El héroe permanece, persiste, perdura: tan fijo y tan constante como el propio sentido del bien. Los malvados, en cambio, rotan, se relevan, se suceden. En el Batman de la tele, el psicodélico, el de Adam West, esto era especialmente claro; los malvados desfilaban a razón de uno por capítulo (a veces el Guasón, a veces el Pingüino, a veces el Acertijo, a veces el Capitán Frío), para enfrentarse siempre con Batman, una y otra vez con Batman.

El héroe cuenta con dos identidades, una sabida, otra secreta: es Bruno Díaz y es Batman, es Clark Kent y es Súperman, es Diego de la Vega y es El Zorro: es persona y personaje. Los malvados, en cambio, son solamente personajes, y la persona que fueron o que son se diluye por completo, sirve sólo para explicar por qué se hicieron malvados. El asunto se les vuelve fatal: ya no pueden dejar de ser ese personaje en el que se convirtieron (el héroe, por el contrario, fantasea cada tanto con la dichosa posibilidad de ya no existir, de ser sólo persona común y nada más, porque eso indicaría la feliz situación de que el bien ha triunfado por fin y ellos ya no hacen más falta en el mundo).

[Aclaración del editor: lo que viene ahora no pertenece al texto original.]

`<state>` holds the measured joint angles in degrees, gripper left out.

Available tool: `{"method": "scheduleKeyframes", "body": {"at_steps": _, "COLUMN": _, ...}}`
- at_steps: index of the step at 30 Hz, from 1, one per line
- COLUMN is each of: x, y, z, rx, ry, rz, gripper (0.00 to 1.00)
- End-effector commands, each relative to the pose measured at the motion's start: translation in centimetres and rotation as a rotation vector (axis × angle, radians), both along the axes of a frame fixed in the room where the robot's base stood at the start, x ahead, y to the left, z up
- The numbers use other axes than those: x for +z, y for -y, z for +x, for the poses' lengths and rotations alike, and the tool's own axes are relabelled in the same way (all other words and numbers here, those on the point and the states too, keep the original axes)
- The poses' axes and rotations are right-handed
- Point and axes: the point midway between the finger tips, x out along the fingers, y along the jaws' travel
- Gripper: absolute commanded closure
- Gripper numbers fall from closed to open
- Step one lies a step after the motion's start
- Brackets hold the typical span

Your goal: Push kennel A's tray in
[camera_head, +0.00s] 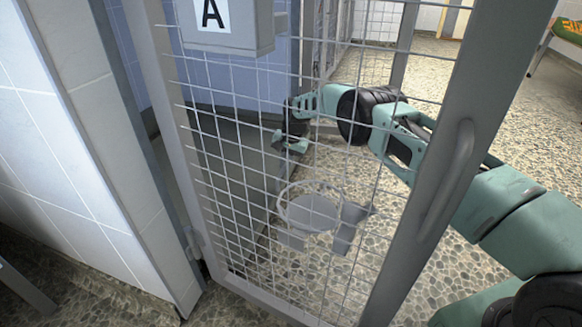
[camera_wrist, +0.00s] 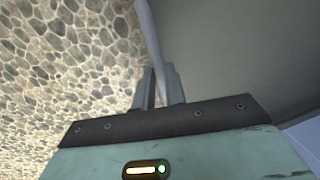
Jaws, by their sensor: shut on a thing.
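Kennel A's open mesh door, with the label A (camera_head: 211,14) on a grey box, stands in front of the kennel opening in the head view. Through the mesh, a dark grey low surface (camera_head: 238,165) shows under the blue wall; it appears to be the tray. My gripper (camera_head: 288,145) is behind the door, low beside that surface. In the wrist view my gripper's fingers (camera_wrist: 158,88) are closed around a slim grey bar (camera_wrist: 149,35), which looks like the tray's rim. The smooth grey tray surface (camera_wrist: 230,55) lies to its right. The mesh partly hides the contact in the head view.
A metal ring with a grey dish (camera_head: 312,208) shows at the mesh low down. The door's frame and handle (camera_head: 447,180) stand close to my arm. A tiled wall (camera_head: 70,130) is at left. Pebbled floor (camera_head: 440,75) is open behind and to the right.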

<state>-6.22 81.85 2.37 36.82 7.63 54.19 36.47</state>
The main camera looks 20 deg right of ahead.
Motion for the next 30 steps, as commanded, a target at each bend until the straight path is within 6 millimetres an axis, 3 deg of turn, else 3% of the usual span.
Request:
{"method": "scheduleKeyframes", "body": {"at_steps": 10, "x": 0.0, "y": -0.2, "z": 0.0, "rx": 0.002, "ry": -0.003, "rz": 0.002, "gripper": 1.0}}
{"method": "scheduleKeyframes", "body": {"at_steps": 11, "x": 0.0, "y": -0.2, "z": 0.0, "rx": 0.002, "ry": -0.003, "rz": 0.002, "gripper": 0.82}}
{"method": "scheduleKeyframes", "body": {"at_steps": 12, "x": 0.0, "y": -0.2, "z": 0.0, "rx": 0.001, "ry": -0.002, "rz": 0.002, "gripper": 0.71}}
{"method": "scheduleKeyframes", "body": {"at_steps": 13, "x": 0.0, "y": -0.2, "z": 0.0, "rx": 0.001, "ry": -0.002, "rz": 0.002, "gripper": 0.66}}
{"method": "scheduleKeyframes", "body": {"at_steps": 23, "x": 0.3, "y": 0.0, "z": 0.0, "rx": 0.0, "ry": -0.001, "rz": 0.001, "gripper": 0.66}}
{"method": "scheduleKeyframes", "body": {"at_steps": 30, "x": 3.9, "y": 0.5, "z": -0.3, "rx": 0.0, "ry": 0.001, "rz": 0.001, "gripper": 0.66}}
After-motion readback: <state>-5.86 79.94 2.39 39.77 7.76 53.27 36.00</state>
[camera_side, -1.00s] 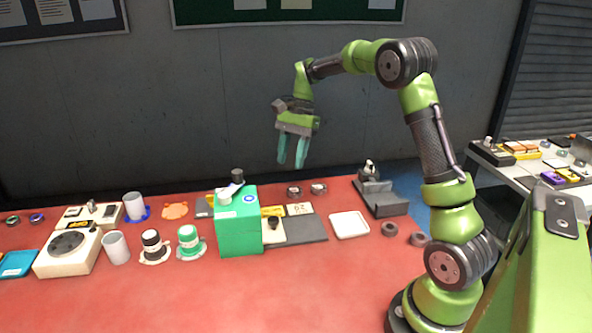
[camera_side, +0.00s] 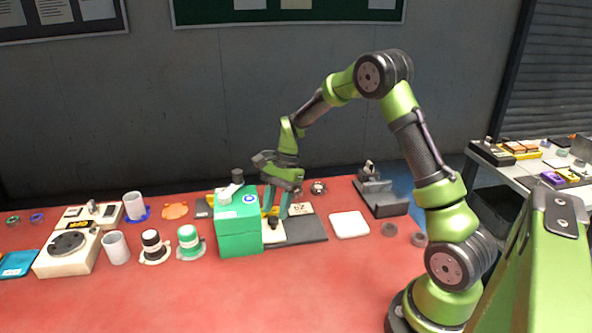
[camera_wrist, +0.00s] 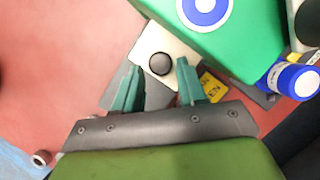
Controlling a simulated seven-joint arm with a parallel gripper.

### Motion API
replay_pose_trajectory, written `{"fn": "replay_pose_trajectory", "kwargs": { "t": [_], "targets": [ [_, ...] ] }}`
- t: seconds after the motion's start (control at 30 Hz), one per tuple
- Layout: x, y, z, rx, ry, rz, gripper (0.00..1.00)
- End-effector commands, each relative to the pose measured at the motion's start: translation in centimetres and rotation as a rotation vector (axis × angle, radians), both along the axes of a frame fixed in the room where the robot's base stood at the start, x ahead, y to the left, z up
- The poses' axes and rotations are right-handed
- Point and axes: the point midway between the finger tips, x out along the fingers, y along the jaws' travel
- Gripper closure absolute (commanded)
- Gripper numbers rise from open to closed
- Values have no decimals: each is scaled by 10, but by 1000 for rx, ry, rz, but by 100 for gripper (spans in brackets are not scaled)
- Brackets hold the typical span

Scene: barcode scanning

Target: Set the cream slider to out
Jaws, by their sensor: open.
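The cream slider (camera_side: 274,237) is a small cream block at the right side of the green box, partly hidden by the box and my fingers in the side view. In the wrist view the cream slider (camera_wrist: 147,40) shows a round dark knob (camera_wrist: 160,64) on top. My gripper (camera_side: 276,207) is open, pointing down above it. In the wrist view the knob appears between the two fingertips of my gripper (camera_wrist: 160,72). I cannot tell whether the fingers touch it. A yellow label (camera_wrist: 211,86) lies beside the slider, partly hidden by a finger.
The tall green box (camera_side: 238,235) stands close on the slider's left. A dark flat plate (camera_side: 308,231) and a white tray (camera_side: 349,225) lie to the right. Several knobs, cups and a cream dial unit (camera_side: 70,255) stand at the left. The front of the red table is clear.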

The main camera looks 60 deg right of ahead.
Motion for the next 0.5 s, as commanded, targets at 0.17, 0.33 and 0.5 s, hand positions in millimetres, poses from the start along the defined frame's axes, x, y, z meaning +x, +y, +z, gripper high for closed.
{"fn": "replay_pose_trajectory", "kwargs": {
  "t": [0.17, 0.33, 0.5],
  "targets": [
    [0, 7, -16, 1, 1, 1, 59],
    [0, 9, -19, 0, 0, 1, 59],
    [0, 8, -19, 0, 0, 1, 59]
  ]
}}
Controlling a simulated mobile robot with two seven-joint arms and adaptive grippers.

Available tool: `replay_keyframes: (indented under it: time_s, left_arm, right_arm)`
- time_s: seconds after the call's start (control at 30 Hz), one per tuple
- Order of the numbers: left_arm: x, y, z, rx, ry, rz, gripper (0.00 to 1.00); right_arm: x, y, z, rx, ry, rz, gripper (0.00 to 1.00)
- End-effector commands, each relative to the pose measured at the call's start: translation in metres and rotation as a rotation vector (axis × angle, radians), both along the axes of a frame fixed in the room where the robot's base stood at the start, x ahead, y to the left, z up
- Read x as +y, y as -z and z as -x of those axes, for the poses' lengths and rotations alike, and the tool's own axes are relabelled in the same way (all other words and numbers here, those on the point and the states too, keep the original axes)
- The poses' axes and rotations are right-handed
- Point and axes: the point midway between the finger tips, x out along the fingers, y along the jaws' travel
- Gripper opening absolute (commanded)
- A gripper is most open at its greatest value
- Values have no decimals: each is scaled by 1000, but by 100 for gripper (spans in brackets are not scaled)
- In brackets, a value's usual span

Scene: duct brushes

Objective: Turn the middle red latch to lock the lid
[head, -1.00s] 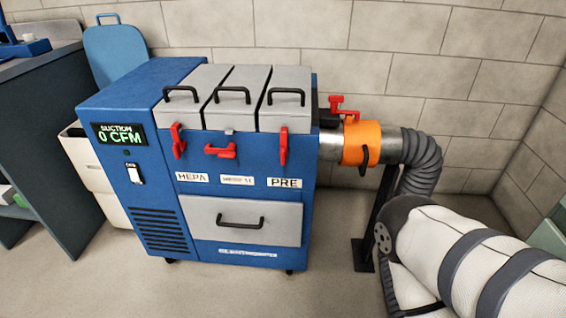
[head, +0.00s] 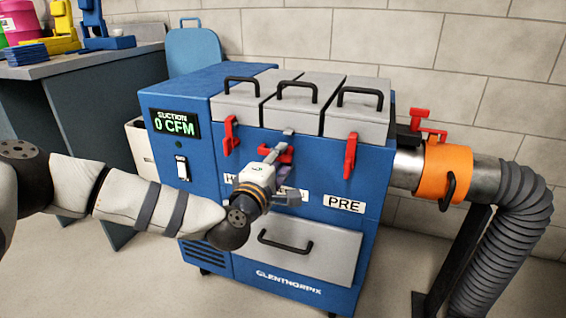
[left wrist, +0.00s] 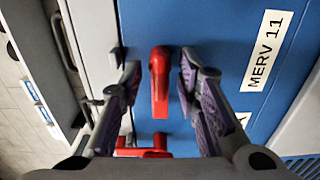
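The middle red latch (head: 288,154) is on the front of the blue machine, below the middle grey lid (head: 300,105). It lies sideways, unlike the upright red latches beside it. My left gripper (head: 283,165) is in front of it and hides part of it in the head view. In the left wrist view the latch (left wrist: 160,82) is between the two open fingers (left wrist: 158,88); gaps show on both sides. My right gripper is out of view.
An upright red latch (head: 231,135) is to the left and another (head: 350,156) to the right. Black lid handles (head: 297,88) and a drawer handle (head: 285,242) stick out. An orange collar (head: 442,172) with a grey hose is at the right.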

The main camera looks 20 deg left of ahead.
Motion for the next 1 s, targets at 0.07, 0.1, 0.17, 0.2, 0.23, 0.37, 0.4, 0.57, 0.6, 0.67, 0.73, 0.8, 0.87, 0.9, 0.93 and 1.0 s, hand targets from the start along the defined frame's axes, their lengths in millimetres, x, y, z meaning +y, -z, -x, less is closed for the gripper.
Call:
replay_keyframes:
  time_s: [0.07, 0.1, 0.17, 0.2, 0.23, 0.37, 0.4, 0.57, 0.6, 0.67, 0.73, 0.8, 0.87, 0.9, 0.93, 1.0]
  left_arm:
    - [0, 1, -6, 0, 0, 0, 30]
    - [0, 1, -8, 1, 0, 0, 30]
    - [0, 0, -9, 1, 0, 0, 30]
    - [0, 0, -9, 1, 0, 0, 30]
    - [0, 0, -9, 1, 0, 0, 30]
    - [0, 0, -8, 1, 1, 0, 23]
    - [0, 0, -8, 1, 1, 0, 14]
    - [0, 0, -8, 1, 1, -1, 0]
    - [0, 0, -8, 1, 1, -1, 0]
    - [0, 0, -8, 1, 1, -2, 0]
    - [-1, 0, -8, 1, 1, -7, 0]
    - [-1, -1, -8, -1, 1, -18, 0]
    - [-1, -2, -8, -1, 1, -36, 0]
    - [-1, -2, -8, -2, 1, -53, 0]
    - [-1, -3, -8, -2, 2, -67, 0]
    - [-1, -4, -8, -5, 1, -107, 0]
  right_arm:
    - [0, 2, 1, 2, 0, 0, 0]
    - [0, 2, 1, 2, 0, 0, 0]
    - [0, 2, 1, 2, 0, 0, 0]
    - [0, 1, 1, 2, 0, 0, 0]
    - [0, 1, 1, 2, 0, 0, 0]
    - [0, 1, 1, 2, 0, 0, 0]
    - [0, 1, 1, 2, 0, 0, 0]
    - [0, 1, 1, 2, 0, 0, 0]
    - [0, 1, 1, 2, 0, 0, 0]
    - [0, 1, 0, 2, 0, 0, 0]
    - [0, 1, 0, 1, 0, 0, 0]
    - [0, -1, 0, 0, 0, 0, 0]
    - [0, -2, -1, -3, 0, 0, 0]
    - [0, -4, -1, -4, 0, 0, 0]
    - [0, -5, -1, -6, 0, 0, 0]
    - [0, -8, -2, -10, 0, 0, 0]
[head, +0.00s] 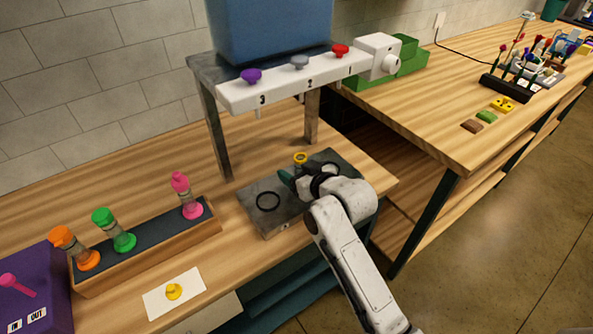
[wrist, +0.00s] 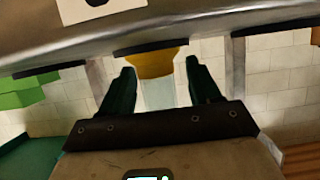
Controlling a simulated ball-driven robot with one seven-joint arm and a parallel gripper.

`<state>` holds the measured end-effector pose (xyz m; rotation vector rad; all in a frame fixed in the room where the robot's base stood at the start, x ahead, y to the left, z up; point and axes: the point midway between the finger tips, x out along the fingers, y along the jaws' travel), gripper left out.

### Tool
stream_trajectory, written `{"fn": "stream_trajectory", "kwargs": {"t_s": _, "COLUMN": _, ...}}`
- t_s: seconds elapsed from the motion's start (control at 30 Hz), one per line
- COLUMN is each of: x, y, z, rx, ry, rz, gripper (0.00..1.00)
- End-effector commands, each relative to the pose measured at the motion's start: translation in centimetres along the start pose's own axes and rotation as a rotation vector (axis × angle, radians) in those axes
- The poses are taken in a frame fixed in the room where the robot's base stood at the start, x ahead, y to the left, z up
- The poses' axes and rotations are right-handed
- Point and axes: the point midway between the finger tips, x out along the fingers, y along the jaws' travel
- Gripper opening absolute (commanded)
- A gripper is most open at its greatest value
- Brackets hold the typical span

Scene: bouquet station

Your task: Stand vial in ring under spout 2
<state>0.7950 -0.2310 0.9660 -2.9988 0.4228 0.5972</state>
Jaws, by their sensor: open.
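The vial with a yellow cap (head: 300,158) stands at the grey plate (head: 250,192) below the dispenser, largely hidden by my gripper (head: 290,178). In the wrist view its yellow foot (wrist: 155,65) meets the middle of three dark rings (wrist: 150,48), and its clear body (wrist: 158,95) runs between my fingers (wrist: 158,82). My gripper is open, with a finger on either side of the vial and visible gaps. The foot appears seated in the middle ring, under spout 2 (head: 309,83). The left ring (head: 268,201) is empty.
A wooden rack (head: 150,251) at left holds orange, green and pink vials. A white card with a yellow piece (head: 173,292) lies in front of it. A purple box (head: 35,290) is at far left. Dispenser legs (head: 215,135) stand behind the plate.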

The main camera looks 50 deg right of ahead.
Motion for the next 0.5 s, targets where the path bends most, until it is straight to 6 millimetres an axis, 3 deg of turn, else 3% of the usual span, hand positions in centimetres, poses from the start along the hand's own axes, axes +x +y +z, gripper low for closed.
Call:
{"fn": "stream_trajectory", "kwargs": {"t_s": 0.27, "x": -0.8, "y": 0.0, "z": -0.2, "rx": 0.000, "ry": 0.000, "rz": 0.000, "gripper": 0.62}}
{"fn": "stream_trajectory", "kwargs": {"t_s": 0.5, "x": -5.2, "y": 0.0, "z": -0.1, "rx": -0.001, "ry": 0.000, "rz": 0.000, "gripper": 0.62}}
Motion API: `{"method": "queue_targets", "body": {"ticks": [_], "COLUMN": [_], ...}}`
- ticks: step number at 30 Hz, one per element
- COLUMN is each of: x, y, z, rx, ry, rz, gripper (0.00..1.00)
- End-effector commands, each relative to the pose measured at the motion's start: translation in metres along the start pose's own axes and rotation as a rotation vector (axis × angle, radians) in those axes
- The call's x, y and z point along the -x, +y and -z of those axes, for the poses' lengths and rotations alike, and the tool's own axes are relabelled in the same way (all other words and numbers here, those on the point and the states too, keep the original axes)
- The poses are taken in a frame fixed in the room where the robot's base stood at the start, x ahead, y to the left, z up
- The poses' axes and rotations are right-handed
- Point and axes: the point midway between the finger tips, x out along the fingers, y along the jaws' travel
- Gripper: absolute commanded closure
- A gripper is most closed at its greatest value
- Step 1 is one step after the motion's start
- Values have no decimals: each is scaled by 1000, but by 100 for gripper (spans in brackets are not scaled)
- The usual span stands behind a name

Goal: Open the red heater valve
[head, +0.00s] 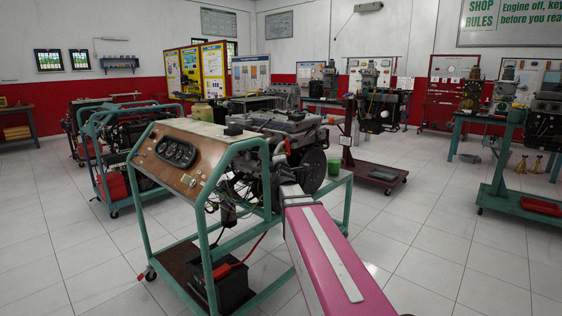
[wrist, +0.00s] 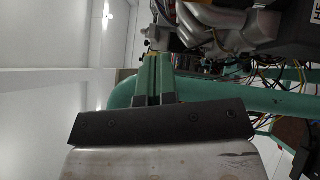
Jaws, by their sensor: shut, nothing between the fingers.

El héroe puede entonces resultar más plano, por momentos incluso algo anodino. Hace lo que tiene que hacer y sabe bien que tiene que hacerlo; tan sólo en momentos de excepción entra en crisis y es menos lineal (pero eso le ocurre en todo caso a la persona, no al personaje: a Diego de la Vega, no al Zorro, a Bruno Díaz, no a Batman). Los malvados, por el contrario, tienden a ser oscuros, retorcidos, escabrosos, intrincados, cavernosos. Están dañados, como pueden estarlo otros; pero, a diferencia de otros, el daño los constituye por entero y los hace actuar como actúan. Del daño que los produjo ya no pueden nunca salirse. De ahí proviene su compulsiva necesidad de dañar y el siniestro disfrute que exhiben cada vez que dañan.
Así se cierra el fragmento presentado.